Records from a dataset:

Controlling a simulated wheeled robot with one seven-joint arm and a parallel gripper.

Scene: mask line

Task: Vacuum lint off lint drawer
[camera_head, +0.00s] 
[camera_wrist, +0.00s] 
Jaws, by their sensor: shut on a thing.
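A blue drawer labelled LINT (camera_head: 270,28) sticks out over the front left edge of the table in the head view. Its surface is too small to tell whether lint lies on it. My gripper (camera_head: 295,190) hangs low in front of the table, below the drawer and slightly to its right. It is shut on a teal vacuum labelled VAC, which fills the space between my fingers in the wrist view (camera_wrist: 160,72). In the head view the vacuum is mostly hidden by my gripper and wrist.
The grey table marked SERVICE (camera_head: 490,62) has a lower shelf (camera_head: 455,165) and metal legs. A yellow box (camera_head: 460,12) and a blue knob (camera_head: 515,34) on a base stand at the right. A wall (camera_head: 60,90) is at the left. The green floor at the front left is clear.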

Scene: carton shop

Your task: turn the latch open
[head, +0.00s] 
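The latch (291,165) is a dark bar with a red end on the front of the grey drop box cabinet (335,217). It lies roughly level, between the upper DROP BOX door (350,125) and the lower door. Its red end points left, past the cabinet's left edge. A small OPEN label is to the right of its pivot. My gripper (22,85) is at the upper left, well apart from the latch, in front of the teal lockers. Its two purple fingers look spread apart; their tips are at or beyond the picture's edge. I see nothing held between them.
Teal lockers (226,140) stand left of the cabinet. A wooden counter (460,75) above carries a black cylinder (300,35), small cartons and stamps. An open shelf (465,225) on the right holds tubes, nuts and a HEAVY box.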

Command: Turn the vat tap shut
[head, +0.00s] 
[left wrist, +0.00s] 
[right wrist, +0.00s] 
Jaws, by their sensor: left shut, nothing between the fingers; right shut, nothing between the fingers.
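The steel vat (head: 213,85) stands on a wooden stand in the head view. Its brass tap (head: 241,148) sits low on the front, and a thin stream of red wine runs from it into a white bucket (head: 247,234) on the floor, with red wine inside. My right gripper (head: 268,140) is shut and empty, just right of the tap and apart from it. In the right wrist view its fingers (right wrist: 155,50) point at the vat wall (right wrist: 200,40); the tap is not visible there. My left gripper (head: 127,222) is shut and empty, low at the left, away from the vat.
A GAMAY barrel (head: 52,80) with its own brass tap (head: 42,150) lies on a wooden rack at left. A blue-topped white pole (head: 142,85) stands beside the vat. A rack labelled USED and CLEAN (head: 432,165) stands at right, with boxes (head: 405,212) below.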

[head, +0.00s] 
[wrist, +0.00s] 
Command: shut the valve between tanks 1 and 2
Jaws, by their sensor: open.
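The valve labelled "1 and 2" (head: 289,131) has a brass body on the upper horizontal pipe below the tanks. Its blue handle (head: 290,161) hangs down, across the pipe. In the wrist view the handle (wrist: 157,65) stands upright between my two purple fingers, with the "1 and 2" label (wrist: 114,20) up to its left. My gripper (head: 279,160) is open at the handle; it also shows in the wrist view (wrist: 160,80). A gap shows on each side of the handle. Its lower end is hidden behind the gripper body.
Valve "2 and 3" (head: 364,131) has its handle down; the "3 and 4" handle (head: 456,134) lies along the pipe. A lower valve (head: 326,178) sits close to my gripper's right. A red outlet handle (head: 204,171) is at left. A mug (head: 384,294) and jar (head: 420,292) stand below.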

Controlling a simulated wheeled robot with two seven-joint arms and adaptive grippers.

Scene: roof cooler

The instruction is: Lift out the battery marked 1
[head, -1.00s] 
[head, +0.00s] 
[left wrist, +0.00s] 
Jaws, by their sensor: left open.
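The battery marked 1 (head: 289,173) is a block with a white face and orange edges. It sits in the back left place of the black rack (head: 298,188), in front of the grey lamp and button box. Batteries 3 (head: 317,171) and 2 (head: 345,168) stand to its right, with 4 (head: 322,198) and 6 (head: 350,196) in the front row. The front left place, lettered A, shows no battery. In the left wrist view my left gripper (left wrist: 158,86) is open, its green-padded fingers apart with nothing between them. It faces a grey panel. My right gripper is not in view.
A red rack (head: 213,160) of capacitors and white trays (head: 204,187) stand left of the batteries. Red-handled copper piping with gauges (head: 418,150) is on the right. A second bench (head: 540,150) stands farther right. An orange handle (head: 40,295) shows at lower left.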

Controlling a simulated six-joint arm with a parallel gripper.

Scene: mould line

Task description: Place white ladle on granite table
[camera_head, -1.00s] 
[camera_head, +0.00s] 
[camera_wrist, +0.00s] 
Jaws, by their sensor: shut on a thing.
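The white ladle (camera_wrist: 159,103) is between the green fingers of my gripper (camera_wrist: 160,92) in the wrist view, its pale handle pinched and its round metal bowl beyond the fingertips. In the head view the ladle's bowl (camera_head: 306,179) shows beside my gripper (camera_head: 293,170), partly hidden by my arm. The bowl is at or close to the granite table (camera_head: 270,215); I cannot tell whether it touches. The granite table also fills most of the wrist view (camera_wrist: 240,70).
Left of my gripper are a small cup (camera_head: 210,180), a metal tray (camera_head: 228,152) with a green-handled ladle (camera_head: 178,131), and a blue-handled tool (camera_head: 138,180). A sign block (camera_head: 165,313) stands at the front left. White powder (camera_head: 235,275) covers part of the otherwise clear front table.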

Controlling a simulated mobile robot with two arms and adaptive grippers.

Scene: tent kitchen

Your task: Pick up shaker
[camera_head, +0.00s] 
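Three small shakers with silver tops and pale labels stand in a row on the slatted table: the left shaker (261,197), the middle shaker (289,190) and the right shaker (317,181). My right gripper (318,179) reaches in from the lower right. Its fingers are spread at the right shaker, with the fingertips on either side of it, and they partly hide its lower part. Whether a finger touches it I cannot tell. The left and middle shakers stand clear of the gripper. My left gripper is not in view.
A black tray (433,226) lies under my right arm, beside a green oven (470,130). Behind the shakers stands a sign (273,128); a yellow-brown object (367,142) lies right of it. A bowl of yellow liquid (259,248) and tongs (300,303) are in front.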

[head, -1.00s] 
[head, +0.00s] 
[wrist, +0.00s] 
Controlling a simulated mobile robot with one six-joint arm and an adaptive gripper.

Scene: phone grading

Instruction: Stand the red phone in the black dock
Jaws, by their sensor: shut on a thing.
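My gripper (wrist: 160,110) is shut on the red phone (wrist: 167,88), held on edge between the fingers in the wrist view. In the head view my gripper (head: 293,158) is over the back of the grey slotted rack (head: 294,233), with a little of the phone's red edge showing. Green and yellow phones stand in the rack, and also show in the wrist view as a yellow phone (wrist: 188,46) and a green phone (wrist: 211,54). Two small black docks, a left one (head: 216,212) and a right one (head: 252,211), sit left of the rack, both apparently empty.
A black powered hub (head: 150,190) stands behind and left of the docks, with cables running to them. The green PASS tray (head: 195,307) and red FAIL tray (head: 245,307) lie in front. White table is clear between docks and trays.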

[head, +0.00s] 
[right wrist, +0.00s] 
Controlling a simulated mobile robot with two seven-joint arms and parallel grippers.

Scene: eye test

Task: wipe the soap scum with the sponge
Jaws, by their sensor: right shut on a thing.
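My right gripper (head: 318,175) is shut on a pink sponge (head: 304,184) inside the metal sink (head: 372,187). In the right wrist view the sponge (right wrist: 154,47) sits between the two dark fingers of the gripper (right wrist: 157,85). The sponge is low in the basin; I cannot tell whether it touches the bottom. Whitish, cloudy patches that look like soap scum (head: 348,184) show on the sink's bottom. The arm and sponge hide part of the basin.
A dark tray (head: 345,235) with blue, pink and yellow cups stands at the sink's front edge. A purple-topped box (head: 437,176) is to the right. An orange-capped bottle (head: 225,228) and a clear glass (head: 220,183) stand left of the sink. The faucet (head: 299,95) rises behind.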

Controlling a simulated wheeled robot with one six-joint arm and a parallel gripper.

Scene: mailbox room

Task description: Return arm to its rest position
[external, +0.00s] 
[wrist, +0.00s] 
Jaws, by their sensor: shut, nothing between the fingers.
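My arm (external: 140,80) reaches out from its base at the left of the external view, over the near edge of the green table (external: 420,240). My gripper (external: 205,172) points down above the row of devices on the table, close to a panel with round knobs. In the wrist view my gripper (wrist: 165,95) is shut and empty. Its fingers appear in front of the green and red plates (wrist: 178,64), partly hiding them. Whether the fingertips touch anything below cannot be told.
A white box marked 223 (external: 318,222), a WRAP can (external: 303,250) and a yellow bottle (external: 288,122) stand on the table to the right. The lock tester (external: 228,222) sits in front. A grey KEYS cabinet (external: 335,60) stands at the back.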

> _WRITTEN EXERCISE_:
Find the number of lines in which the word "mobile" occurs, and write nothing but that number.

> _RESULT FOR THIS TASK_:
3